AIM.
Everything from the line containing "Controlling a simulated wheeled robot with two" to the line containing "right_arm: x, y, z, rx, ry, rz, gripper", both lines included, must be copied exactly; nothing else should be.

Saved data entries
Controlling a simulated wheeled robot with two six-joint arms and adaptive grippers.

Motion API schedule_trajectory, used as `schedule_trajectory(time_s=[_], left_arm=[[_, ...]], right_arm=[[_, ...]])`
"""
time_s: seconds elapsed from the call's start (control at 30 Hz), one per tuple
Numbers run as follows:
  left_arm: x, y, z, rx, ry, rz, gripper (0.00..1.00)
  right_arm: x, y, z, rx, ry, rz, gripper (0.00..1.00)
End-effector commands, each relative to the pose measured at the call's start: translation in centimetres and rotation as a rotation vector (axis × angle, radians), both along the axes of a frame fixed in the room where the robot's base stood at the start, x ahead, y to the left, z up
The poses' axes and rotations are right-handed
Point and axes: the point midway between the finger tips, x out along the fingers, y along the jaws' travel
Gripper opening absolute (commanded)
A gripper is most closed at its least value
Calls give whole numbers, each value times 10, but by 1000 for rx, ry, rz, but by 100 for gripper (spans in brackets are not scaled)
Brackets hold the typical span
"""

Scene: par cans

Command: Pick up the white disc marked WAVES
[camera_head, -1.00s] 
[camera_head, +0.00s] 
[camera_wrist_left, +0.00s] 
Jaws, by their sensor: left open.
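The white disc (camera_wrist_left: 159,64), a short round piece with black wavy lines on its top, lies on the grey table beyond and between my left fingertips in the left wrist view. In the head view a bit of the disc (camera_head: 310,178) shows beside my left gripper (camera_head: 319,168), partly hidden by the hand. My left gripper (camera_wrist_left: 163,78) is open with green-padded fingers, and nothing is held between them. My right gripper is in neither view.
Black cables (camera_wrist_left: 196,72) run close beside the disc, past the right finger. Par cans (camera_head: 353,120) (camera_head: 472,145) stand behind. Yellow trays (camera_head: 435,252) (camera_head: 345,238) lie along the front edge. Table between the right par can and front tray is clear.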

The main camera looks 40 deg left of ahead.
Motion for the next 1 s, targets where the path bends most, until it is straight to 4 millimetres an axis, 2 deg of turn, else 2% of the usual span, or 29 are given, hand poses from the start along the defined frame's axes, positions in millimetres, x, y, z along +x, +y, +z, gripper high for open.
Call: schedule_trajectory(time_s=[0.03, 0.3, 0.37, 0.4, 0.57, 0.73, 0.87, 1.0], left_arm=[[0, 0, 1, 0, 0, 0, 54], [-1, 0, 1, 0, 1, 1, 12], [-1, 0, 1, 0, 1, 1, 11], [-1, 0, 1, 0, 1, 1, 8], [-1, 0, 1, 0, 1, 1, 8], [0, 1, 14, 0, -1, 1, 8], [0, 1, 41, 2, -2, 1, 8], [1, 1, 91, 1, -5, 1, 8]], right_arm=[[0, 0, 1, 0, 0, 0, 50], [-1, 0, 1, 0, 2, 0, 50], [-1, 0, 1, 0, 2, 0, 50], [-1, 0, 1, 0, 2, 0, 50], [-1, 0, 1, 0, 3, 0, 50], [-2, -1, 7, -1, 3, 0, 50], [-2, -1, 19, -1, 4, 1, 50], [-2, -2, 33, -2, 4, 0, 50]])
==
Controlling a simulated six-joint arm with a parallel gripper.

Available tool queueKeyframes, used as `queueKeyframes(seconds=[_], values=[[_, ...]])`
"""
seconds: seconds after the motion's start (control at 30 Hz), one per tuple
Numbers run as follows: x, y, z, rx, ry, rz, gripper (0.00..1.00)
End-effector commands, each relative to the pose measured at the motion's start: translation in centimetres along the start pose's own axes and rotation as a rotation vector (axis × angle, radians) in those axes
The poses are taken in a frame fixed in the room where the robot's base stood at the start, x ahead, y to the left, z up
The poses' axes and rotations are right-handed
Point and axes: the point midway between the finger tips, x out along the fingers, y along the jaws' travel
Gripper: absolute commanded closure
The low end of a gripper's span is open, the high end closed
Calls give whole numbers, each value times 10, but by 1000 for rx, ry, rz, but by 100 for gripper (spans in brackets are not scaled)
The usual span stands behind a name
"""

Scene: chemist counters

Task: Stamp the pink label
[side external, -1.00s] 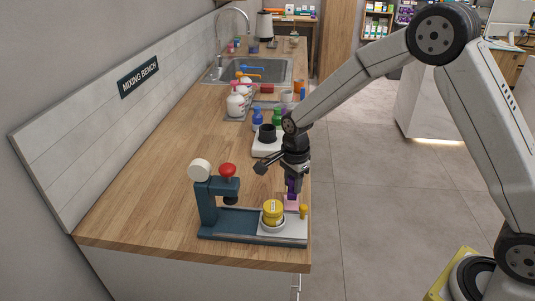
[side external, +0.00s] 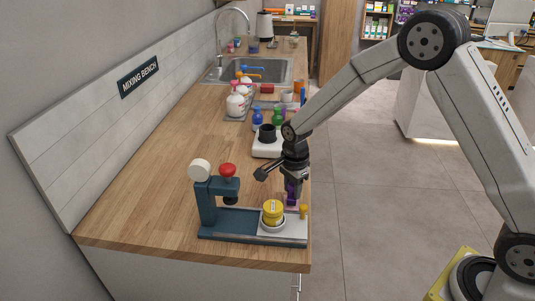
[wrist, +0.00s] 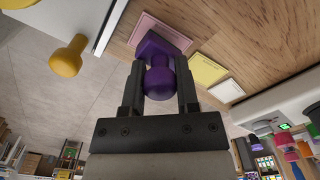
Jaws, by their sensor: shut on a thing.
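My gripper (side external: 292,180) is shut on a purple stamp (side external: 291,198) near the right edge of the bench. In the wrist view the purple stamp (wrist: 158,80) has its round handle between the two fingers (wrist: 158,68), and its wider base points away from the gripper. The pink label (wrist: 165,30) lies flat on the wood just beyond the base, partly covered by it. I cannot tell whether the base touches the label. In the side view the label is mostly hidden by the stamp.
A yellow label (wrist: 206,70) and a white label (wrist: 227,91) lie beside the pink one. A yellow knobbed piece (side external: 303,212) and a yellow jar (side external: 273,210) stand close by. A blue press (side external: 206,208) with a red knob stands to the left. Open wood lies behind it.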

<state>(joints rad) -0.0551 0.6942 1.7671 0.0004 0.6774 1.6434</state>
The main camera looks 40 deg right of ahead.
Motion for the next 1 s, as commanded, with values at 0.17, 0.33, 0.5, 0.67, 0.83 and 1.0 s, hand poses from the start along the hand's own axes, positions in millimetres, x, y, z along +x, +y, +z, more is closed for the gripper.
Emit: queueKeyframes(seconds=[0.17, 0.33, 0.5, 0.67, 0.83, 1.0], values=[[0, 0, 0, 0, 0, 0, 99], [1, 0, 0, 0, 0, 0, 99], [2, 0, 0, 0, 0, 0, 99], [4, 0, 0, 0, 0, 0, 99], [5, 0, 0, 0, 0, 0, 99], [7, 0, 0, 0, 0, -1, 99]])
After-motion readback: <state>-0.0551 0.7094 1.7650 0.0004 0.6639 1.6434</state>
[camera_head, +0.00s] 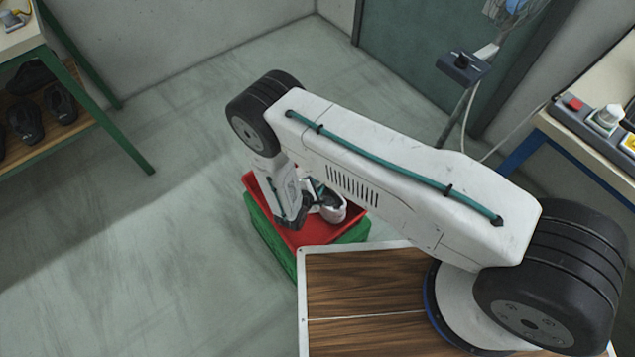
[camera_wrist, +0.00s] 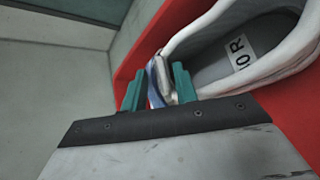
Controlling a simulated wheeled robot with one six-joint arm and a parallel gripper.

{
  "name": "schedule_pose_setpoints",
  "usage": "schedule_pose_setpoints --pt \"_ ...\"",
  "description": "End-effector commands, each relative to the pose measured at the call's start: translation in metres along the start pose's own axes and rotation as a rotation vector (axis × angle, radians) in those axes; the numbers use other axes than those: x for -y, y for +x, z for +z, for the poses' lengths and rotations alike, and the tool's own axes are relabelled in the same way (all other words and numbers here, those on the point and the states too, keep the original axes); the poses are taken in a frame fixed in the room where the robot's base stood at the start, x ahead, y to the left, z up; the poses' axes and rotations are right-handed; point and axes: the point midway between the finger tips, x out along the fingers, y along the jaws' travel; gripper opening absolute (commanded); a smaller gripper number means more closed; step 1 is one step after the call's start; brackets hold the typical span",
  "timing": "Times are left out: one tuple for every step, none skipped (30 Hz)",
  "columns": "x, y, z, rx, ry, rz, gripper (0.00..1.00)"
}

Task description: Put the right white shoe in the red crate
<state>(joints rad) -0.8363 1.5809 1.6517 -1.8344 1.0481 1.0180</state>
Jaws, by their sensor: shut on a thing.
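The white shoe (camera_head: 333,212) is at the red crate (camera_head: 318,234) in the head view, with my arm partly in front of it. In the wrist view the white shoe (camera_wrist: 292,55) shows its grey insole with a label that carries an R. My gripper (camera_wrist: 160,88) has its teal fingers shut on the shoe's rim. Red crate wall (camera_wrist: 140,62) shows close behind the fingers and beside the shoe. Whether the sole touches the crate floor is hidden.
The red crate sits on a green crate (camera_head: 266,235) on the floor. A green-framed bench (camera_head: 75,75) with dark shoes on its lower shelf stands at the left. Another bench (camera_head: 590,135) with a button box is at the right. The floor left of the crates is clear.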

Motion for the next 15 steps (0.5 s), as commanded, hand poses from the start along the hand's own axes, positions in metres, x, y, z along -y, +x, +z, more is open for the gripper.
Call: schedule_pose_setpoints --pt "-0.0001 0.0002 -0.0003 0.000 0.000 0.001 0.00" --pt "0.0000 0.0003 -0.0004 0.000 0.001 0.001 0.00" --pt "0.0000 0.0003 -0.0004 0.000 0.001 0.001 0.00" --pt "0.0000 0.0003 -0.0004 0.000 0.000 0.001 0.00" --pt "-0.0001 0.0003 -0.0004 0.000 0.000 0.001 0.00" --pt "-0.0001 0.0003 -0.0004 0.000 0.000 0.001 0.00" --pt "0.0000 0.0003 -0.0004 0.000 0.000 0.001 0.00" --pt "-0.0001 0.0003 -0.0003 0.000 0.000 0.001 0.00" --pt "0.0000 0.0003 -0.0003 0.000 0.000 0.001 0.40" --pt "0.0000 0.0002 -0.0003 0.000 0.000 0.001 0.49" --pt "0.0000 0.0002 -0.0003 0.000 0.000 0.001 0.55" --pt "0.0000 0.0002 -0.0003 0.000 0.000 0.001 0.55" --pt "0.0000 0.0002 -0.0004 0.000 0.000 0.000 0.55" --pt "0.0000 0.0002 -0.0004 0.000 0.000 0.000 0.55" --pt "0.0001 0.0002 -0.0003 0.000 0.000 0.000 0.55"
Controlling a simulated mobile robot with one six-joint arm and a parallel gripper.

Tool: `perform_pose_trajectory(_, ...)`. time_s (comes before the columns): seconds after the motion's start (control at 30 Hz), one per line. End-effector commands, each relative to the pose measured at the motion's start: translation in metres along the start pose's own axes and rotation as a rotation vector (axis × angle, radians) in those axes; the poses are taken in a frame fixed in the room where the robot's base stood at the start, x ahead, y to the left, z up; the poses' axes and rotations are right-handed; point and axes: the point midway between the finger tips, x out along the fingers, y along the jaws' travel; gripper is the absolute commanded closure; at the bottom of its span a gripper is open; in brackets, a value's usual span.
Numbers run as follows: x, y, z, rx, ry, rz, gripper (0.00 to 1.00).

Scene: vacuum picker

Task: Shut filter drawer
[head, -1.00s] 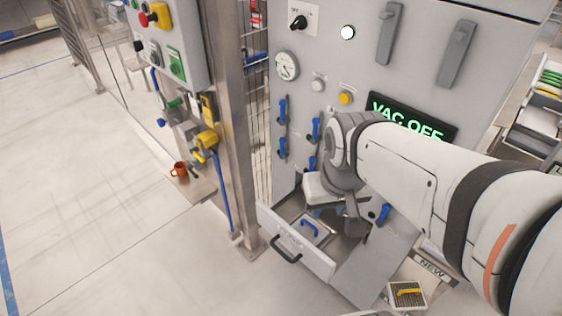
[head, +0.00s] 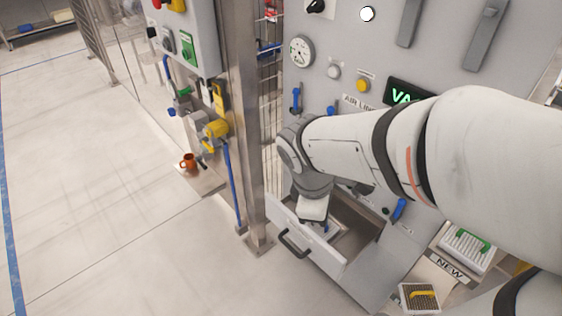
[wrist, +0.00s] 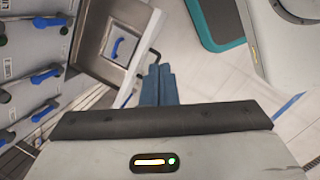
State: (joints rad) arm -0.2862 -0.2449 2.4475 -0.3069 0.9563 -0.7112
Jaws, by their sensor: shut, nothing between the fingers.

THE SOLUTION.
Controlling a simulated wheeled robot with two six-joint arms and adaptive grippers.

Motion API schedule_trajectory, used as `schedule_trajectory(time_s=[_], left_arm=[[_, ...]], right_arm=[[_, ...]])`
"""
time_s: seconds elapsed from the call's start (control at 30 Hz), one per tuple
Numbers run as follows:
  left_arm: x, y, z, rx, ry, rz, gripper (0.00..1.00)
  right_arm: x, y, z, rx, ry, rz, gripper (0.00..1.00)

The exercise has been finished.